Exercise task: Nothing outside the lines from the one containing "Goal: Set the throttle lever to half" through the one containing "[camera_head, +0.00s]" should be copied, and no pictures either. Copy those lines exactly.

Provided data:

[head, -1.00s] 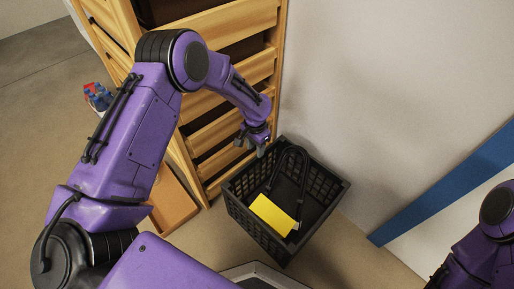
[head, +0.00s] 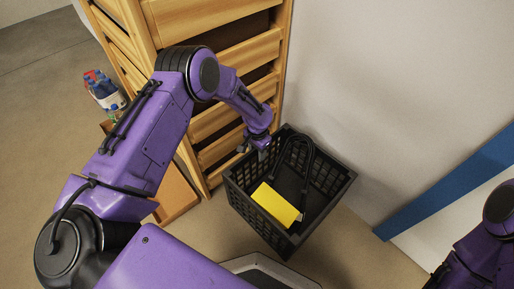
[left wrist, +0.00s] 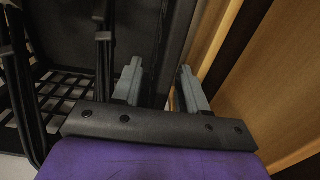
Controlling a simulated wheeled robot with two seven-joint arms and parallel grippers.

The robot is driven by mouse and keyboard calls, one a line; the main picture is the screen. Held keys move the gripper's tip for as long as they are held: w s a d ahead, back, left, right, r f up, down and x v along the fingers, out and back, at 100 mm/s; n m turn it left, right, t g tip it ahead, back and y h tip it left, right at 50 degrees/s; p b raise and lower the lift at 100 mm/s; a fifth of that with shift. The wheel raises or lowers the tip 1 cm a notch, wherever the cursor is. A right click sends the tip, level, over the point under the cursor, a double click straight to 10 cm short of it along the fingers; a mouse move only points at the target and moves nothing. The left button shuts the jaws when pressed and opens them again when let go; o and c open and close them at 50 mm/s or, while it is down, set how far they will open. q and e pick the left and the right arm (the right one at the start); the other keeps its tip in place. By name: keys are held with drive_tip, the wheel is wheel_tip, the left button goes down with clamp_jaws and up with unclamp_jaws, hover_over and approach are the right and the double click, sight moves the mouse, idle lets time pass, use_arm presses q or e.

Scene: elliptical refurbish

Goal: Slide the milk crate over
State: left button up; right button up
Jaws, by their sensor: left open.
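The black milk crate (head: 262,222) stands on the floor between the wooden shelf unit and the pale wall. It holds a yellow item (head: 274,204) and a black looped cable or handle (head: 290,150). My left gripper (head: 254,149) is at the crate's upper left rim, beside the shelf. In the left wrist view its two fingers (left wrist: 160,78) are apart, with the dark crate rim (left wrist: 177,40) running between them. I cannot tell whether they touch it. My right arm shows at the right edge, but its gripper is out of view.
The wooden shelf unit (head: 232,57) stands close on the crate's left. The wall (head: 390,70) with a blue stripe (head: 450,186) is close on the right. Bottles (head: 104,92) stand left of the shelf. Floor (head: 350,255) is clear to the crate's lower right.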

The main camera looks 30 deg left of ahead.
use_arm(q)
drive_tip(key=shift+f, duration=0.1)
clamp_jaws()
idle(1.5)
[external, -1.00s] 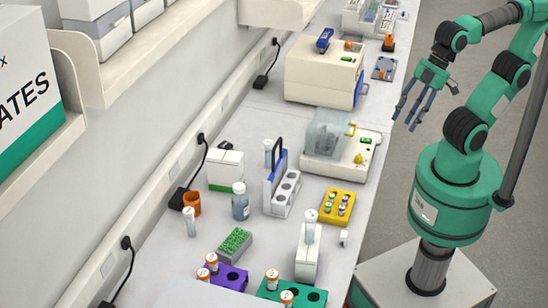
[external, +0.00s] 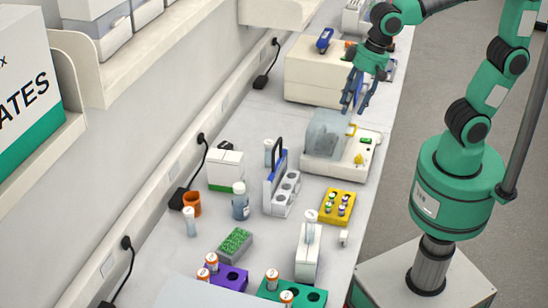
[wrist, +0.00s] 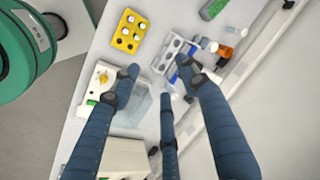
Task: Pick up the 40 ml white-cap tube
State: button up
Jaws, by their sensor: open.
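Several clear tubes with pale caps show in the external view, and I cannot tell which is the 40 ml one. One tube (external: 190,222) stands upright on the bench near the orange cup. Another tube (external: 268,153) stands behind the white and blue rack, partly hidden. A third tube (external: 311,229) sits upright on a narrow white device (external: 307,255). My gripper (external: 353,108) is open and empty above the clear-lidded machine, apart from all the tubes. In the wrist view its three spread fingers (wrist: 161,80) hide part of the bench.
The rack with a black handle (external: 281,190), the yellow block (external: 337,206), the blue-tinted bottle (external: 240,203) and the orange cup (external: 192,204) crowd the bench middle. The clear-lidded machine (external: 345,158) lies below my gripper. The wall and shelf (external: 110,70) bound the left side.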

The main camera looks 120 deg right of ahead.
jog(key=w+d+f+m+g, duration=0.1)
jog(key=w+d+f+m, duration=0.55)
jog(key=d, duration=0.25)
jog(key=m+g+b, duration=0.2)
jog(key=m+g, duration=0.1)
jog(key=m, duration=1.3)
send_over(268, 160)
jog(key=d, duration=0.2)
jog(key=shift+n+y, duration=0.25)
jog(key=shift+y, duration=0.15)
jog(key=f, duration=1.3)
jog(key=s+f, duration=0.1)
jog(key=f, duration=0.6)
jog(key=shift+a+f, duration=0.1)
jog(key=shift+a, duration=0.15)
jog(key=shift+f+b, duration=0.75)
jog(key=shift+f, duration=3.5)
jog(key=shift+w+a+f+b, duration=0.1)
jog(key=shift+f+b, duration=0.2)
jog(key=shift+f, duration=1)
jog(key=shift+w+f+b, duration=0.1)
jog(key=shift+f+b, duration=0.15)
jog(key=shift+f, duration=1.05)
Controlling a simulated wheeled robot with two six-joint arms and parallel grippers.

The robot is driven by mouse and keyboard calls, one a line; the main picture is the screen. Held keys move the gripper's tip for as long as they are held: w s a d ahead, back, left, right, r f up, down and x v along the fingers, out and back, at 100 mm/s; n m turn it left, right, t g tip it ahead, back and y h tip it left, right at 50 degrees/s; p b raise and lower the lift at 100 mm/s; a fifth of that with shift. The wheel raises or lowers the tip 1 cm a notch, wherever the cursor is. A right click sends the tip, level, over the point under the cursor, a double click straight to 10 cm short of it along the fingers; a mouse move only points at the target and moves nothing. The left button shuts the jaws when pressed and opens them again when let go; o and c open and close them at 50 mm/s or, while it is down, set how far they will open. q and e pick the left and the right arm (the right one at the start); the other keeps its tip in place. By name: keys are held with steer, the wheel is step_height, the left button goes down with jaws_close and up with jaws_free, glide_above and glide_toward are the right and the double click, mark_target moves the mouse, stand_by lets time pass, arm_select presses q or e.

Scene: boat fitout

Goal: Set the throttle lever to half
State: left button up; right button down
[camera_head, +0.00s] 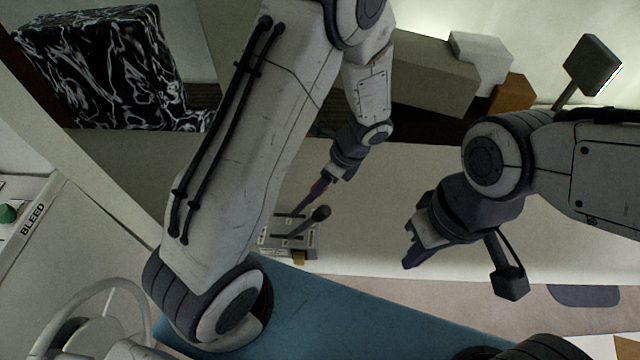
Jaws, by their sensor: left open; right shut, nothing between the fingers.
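The throttle lever (305,224) is a dark rod with a round dark knob. It leans up and to the right from a small grey control box (308,241) right of my big left arm link. A second thin dark rod stands behind it on the box, its upper end close to my left gripper. My left gripper (320,189) is open and points down and left, just above and behind the knob. I cannot tell whether it touches either rod. My right gripper (411,257) is shut and empty, right of the box and apart from it. My left arm link hides the area left of the box.
A blue surface (350,312) lies in front of the box. A white wheel (92,290) is at the lower left, beside a panel marked BLEED with a green knob (8,212). A black-and-white patterned block (95,65) and grey boxes (425,80) stand at the back.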

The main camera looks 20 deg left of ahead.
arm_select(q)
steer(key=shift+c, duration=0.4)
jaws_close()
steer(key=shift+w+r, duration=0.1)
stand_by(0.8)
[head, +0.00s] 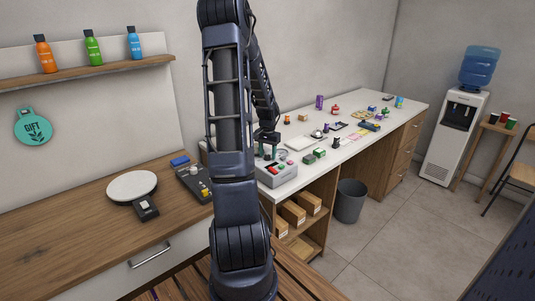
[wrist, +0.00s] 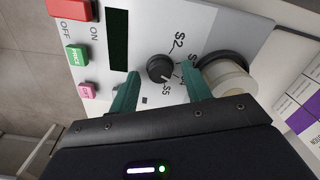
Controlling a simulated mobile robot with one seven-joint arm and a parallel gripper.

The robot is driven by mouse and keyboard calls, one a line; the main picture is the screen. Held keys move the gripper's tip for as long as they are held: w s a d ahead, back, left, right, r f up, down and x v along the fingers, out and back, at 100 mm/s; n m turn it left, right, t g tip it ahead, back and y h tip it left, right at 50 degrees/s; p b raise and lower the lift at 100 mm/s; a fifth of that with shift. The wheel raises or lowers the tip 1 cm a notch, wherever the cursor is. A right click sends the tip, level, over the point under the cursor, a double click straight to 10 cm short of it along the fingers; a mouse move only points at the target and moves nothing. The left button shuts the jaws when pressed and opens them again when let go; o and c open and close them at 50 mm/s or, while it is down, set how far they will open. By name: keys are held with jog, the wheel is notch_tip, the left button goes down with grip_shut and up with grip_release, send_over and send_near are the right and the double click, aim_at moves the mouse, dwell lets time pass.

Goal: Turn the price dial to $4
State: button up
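The price device, a light grey box, stands on the white counter in the head view (head: 280,178) and fills much of the wrist view (wrist: 143,22). Its small dark round price dial (wrist: 159,69) has printed marks around its right side; $2 and $5 are readable, those between are small or partly covered. I cannot tell surely which mark the dial points at. My gripper (wrist: 160,88) is open, its two teal fingers reaching toward the panel on either side of the dial, apart from it. In the head view my gripper is above the device, partly hidden by my arm.
Beside the dial are a dark display (wrist: 117,40), a red ON/OFF switch (wrist: 70,9), a green PRICE button (wrist: 76,54), a pink button (wrist: 88,91) and a pale roll (wrist: 230,79) close to the right finger. Small items crowd the counter behind.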

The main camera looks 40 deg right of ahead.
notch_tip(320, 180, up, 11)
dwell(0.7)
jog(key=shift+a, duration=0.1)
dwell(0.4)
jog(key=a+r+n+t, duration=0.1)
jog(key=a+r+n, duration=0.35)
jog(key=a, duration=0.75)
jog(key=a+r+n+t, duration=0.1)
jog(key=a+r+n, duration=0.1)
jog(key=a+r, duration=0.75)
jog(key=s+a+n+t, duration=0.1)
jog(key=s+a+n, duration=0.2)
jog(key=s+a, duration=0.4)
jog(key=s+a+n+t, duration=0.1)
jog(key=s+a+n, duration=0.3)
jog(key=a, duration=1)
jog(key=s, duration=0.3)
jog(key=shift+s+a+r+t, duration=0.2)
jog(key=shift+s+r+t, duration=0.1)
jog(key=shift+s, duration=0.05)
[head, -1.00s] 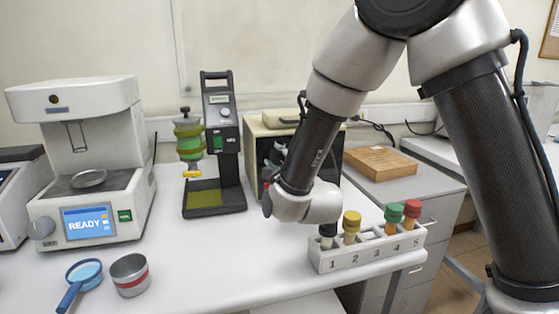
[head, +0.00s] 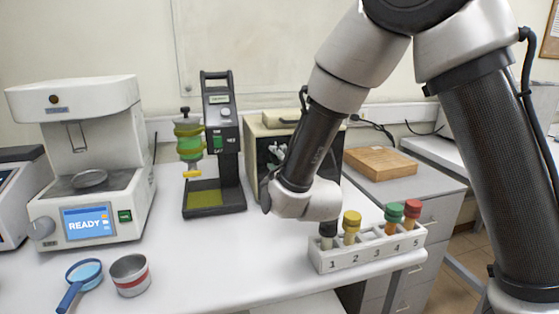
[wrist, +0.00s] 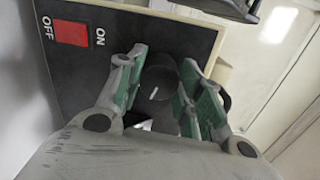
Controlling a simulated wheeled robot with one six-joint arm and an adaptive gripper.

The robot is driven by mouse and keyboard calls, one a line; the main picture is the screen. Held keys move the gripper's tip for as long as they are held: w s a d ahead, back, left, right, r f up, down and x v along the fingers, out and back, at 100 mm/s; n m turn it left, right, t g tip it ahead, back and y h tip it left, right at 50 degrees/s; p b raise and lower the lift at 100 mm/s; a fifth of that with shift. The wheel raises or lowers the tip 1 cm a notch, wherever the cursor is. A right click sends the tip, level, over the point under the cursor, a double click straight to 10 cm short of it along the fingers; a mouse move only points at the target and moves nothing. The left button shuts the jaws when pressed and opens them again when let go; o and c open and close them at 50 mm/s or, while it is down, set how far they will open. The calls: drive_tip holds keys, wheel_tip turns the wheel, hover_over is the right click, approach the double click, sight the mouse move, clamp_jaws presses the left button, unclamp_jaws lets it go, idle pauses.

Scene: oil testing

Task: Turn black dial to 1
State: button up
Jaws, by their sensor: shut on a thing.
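The black dial (wrist: 158,84) with a white pointer mark shows in the wrist view, on a dark panel. My gripper (wrist: 163,64) is closed around it, one green-padded finger on each side. The white mark is tilted, its upper end toward the right in this view. The numbers around the dial are not readable here. In the head view, my gripper (head: 271,164) is in front of the beige box (head: 262,125) with a dark front. My wrist hides much of that front, and the dial cannot be seen there.
A red ON/OFF switch (wrist: 71,33) is on the same panel. A white numbered rack (head: 370,250) with several capped tubes stands close below my wrist. A green-flask device (head: 215,140) stands left of the box.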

Task result:
Goal: Set the throttle lever to half
State: left button up; right button down
[camera_head, +0.00s] 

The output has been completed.